• _Work instructions_
Return all lines that include the string "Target".

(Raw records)
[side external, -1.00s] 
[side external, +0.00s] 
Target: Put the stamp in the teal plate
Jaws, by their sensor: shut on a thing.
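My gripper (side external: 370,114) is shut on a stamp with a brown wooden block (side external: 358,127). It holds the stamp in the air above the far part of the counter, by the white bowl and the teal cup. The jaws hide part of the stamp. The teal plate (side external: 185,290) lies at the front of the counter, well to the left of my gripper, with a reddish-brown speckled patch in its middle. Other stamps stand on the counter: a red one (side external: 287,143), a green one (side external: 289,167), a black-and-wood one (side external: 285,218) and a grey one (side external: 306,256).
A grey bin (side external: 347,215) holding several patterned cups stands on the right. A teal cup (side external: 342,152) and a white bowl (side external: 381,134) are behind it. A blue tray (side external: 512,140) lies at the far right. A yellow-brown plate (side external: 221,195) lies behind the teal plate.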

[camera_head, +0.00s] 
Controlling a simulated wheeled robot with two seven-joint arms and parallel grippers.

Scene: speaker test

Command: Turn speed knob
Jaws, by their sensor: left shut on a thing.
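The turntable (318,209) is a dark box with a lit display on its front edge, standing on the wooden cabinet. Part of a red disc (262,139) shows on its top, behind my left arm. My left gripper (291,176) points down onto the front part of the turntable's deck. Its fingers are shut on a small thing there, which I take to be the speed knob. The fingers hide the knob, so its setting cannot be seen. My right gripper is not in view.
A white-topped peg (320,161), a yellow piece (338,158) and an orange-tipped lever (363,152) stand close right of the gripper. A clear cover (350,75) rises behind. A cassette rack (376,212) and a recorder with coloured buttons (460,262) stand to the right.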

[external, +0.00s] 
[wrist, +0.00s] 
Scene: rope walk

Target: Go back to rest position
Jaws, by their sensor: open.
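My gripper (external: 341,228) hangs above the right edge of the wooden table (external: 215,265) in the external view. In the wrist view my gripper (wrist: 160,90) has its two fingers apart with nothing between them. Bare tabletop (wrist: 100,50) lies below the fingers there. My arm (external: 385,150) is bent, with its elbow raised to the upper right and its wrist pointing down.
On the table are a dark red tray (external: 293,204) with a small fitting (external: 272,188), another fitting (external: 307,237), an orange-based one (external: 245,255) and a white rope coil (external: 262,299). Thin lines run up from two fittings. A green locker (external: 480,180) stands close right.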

• _Task response_
Target: Put the stamp in the teal plate
Target: Go back to rest position

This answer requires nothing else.